Exercise task: Give back the exact lines spanning from the line with "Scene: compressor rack" to the line with "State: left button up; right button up", with both of those lines included and no others.

Information supplied:
____________

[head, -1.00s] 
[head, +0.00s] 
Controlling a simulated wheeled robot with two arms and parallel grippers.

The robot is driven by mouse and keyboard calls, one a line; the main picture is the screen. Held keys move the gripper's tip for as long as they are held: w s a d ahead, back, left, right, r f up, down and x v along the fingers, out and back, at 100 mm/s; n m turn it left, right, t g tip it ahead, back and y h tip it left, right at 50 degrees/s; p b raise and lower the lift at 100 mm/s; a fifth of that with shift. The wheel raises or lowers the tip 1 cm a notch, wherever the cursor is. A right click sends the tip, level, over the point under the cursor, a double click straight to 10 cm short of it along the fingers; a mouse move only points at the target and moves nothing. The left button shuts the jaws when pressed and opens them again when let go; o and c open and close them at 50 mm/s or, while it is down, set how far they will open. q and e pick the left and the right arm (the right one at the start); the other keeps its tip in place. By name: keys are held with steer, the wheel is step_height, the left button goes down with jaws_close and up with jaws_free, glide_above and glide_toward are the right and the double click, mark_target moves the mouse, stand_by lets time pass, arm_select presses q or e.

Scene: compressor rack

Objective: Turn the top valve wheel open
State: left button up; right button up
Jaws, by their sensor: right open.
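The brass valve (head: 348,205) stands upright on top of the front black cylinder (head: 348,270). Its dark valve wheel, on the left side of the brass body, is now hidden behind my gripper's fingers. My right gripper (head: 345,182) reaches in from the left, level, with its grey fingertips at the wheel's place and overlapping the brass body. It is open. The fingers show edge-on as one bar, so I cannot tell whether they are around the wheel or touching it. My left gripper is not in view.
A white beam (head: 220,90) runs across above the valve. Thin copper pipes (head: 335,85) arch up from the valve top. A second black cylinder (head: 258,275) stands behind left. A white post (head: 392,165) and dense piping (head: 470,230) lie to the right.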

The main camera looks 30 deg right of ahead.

____________

Task output:
Scene: compressor rack

Objective: Turn the top valve wheel open
State: left button up; right button up

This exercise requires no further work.